There were paintings and sculptures from more recent times by such outstanding contemporary artists as Patrick Mukabi, Peterson Kamwathi, Richard Kimathi, Jackson Wanjau, Fitsum Berhe Wodelibanos (who like, Jak Katarikawe, has spent most of his life in Kenya) and Chelenge herself.

But what truly made Labyrinths such a show stopper and an event that I would call the art exhibition of the year were the artworks that emerged out of people’s private collections.

These include the early paintings of Jak Katarikawe, Sane Wadu and Kivuthi Mbuno as well as exceptional sculptures by Samwel Wanjau, Jackson’s father who passed on recently, Morris Foit and Gakunju Kaigwa.


The curator was circumspect about disclosing where some of the artwork came from. But as 75 per cent are not for sale, one can assume they are mostly part of local private collections.

There is little doubt that quite a few of the paintings and sculptures belong to Van Rampelberg who worked closely for many years with the late Ruth Schaffner who had bought Gallery Watatu from its founder Yony Waite in 1985.

Whomever the art belongs to, the Labyrinth collection cuts across generations and includes works which reflects some of the finest Kenyan art produced over the past 50 years.

We have never seen the artwork of first generation Kenyan artists, exhibited with the works of second generation artists showcased together in any single venue with third generation artists such as Gakunju Kaigwa, Chelenge van Rampelberg and Jackson Wanjau.

I would venture to describe artists such as Patrick Mukabi, Peterson Kamwathi, Richard Kimathi and Fitsum Berhe Woldelibanos as fourth generation Kenyan or East African artists.

The classification is not really important except that it does reflect the fact that the Labyrinth collection ought to be kept intact.

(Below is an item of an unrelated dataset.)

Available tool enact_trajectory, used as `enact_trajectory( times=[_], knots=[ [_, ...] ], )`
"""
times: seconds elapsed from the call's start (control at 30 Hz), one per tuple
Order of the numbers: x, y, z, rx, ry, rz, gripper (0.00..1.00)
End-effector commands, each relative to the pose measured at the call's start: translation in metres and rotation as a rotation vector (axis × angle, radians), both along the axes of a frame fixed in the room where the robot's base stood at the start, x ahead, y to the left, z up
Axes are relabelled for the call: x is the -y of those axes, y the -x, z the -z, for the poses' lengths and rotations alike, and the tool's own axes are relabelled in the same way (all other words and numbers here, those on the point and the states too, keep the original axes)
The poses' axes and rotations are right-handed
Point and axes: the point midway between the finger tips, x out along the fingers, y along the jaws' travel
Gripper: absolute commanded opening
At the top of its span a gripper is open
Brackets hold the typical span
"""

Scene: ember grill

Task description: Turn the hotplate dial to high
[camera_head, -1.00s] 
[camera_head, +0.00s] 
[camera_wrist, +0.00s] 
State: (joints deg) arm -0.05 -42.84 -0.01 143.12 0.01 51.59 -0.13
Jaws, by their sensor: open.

Ideally, it ought to be bought by the government or specifically, the National Museums of Kenya, as a confirmation that contemporary Kenyan art is not only alive and thriving but that it also has a history dating back at least to the 1950s when Wanjau senior began carving handguns in the forest during the Mau Mau war of Independence.

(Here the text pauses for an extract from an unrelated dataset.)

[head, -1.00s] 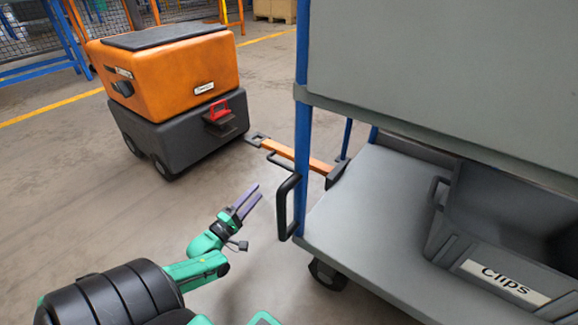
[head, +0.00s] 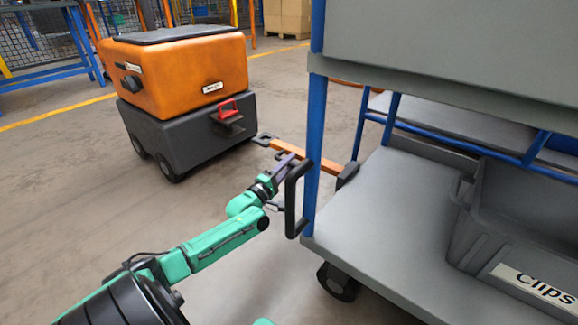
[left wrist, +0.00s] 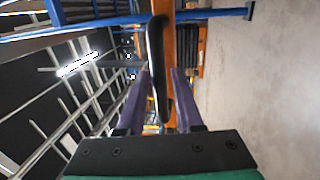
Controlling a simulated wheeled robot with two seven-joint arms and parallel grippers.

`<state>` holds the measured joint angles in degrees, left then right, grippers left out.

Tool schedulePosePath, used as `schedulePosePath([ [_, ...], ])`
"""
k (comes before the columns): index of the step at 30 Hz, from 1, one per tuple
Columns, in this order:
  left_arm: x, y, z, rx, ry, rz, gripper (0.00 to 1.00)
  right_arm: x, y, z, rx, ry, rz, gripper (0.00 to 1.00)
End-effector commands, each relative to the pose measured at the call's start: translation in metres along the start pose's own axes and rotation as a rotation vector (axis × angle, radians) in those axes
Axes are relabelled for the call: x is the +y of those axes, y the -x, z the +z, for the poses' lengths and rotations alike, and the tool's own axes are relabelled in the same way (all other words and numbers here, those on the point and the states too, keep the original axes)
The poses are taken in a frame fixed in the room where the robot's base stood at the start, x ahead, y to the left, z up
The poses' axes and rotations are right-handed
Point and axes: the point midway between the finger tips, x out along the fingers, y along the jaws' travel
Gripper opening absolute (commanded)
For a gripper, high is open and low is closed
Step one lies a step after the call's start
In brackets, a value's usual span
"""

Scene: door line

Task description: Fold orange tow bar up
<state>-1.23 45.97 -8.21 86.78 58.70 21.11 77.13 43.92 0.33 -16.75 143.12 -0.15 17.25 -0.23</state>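The orange tow bar (head: 289,148) sticks out low from the cart's end toward the tug, roughly level, with a dark end piece by the tug. A blue cart post hides part of it. I cannot tell whether the fingers touch the handle. My right gripper is not in view.
The orange and dark grey tug (head: 180,75) with a red hitch lever (head: 228,105) stands beyond the bar. The grey cart (head: 400,210) on the right has blue posts, a black side handle (head: 291,200) close to my left wrist, and a Clips bin (head: 520,240). Floor at left is clear.

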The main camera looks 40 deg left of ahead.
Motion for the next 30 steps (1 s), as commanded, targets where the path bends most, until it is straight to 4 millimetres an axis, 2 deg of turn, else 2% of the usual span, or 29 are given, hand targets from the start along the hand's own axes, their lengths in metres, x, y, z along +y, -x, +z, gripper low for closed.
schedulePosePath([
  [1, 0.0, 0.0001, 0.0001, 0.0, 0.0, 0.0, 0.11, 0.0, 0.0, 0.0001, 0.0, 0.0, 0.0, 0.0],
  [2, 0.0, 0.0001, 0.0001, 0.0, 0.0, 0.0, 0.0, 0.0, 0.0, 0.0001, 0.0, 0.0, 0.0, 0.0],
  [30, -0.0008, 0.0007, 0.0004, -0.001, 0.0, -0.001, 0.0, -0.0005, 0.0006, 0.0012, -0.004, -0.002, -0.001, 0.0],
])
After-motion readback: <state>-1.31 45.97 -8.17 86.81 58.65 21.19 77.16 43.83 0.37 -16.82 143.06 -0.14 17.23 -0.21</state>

What also makes this assemblage of work so impressive is that out of 162 artworks, as many as 62 are stunning sculptures by both the senior and junior Wanjau, by Morris Foit, Gakunju Kaigwa and Chelenge van Rampelberg.

Again, these works confirm the fact that Kenyan contemporary art has a sculptural legacy, contrary to the myth that Kenyans don’t do sculptures, except for Akamba curio carvings which are mostly sold as souvenirs.